With the data in hand, we can define a function to obtain the quantiles for each condition.
#define function for getting the quantiles of a given condition
getQuantiles = function(data, quantiles = seq(.1, .9, .2)){
#get RTs
rtdata = getRTs(data)
#identify correct responses
corrects = sapply(data, function(x) sign(x[length(x)]) == 1)
pcorr = mean(corrects)
#get quantiles for correct and incorrect choices
corr = quantile(rtdata[corrects], quantiles)
incorr = quantile(rtdata[!corrects], quantiles)
return(
data.frame(RT = c(corr, incorr),
q = quantiles,
pcorr = rep(c(pcorr, 1-pcorr), each = length(quantiles)))
)
}
#use sapply to do it all
plot_data = do.call('rbind',
sapply(1:length(prevs), function(x) cbind(prev = prevs[x], getQuantiles(data[[x]])), simplify = F))
Finally, plot the data.
library(ggplot2)
ggplot(plot_data, aes(x = pcorr, y = RT, colour = as.factor(q))) +
geom_line() + geom_point() + theme_bw() + labs(x = 'P(correct)', colour = 'Quantile') +
geom_line(data = plot_data[plot_data$prev == 0 & plot_data$q == .5, ], linetype = 'dashed', colour = 'black') +
geom_line(data = plot_data[plot_data$prev == -7 & plot_data$q == .5, ], linetype = 'solid', colour = 'black') +
geom_point(data = plot_data[plot_data$prev == 0 & plot_data$q == .5, ], aes(x = sum(pcorr*pcorr), y = sum(RT*pcorr)),
colour = 'black') +
geom_point(data = plot_data[plot_data$prev == -7 & plot_data$q == .5, ], aes(x = sum(pcorr*pcorr), y = sum(RT*pcorr)),
colour = 'black') +
coord_cartesian(xlim = c(0, 1))
Warning message: "package 'ggplot2' was built under R version 4.2.3"

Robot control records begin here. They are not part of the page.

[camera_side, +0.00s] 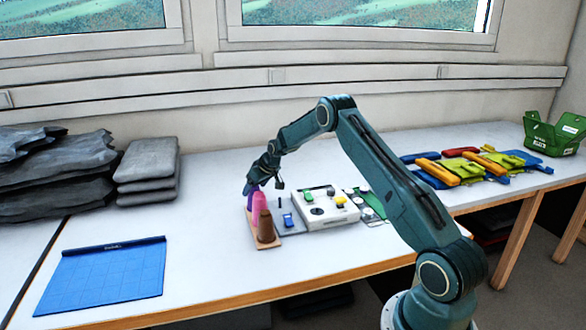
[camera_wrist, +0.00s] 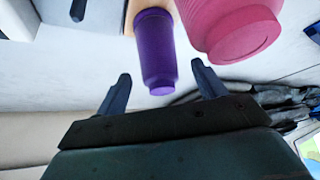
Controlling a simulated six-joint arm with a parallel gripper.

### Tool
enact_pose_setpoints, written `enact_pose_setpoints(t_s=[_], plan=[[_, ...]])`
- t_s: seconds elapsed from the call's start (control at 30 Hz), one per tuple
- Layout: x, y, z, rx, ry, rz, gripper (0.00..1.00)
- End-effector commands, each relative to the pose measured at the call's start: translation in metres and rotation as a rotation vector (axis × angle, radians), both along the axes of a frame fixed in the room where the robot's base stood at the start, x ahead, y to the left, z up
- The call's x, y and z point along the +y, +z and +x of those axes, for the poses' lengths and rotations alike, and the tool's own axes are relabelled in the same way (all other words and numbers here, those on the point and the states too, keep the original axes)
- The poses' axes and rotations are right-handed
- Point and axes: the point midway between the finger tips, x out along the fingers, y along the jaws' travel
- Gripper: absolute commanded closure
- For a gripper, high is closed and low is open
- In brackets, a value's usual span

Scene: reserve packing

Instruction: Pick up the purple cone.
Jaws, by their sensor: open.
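The purple cone (camera_wrist: 156,52) stands on a tan wooden board (camera_side: 268,241), at the far end of a row of cones. In the side view the purple cone (camera_side: 250,200) is partly hidden by my gripper (camera_side: 252,187), which is right at its top. In the wrist view my gripper (camera_wrist: 163,84) is open, with one finger on each side of the cone's narrow end. I see no clear contact. A pink cone (camera_wrist: 235,25) stands close to the right of the purple one in the wrist view. The pink cone also shows in the side view (camera_side: 258,205).
A brown cone (camera_side: 265,228) stands at the near end of the board. A white box with coloured parts (camera_side: 325,210) is to the right. A blue mat (camera_side: 103,280) lies at left front. Grey folded cloths (camera_side: 148,170) are stacked behind. A green crate (camera_side: 552,138) is far right.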

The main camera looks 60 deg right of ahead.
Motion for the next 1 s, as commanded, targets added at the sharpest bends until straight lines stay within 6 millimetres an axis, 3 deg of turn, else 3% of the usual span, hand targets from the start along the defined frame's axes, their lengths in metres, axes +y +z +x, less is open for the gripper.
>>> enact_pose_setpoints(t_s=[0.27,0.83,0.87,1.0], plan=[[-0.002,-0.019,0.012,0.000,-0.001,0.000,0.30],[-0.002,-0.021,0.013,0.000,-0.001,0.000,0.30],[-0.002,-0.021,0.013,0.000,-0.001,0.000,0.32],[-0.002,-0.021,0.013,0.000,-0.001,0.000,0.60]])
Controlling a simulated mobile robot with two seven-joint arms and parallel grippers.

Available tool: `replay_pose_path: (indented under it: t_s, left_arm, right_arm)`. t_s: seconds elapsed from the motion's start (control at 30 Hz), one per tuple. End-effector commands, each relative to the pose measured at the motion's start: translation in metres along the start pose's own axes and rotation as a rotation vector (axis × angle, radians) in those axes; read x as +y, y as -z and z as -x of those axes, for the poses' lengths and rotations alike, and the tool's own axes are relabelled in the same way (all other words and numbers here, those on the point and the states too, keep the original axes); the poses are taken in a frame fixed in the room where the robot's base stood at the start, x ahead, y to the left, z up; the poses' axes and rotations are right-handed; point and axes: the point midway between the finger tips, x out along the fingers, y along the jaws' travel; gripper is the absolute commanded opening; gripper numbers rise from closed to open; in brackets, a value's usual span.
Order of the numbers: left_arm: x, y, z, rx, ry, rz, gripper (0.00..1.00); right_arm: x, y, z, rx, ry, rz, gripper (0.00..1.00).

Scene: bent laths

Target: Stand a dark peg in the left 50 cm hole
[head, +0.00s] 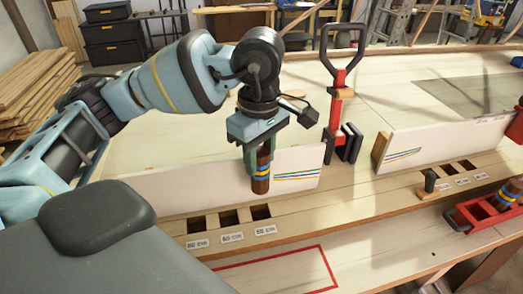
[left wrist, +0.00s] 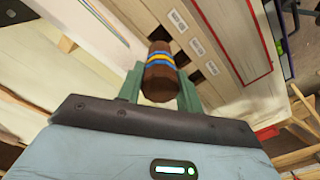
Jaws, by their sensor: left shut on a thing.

Note that at each quantile line (different colors), points should be interpreted in pairs, from the middle (.5) and outwards in each direction. As one goes more and more outwards, the task becomes easier and easier (in this case, that means that the starting point becomes unbiased (i.e. z = 0)).
A very weird, non-monotonic plot. As we approach the maximum difficulty (which in this case, it would mean that the starting point for stimulus A is right on top of the bound for stimulus B), we reach the boundary, and the function flips. At that point, the model is undefined, and participants are infinitely fast in making incorrect choices, and infinitely slow in making correct choices.
Boundary aside, the DDM predicts that overall RTs should be faster on high prevalence trials, relative to low prevalnce trials. In the plot, this fact is illustrated by the solid and dashed black lines. The solid line connects the expected RTs on correct and incorrect trials, for high prevalence trials. On high prevalence trials, the probability of being correct is larger than the probability of being incorrect, of course, and so, the weighted average of RTs should approximate the expected RT for correct trials (black dot). Coversely, the dashed line connects the expected correct and incorrect RTs on low prevalence trials. Here, the probability of being correct is only slightly larger than the probability of being incorrect. Hence, the weighted average of RTs on these trials should be close to the mid point in the line (black dot).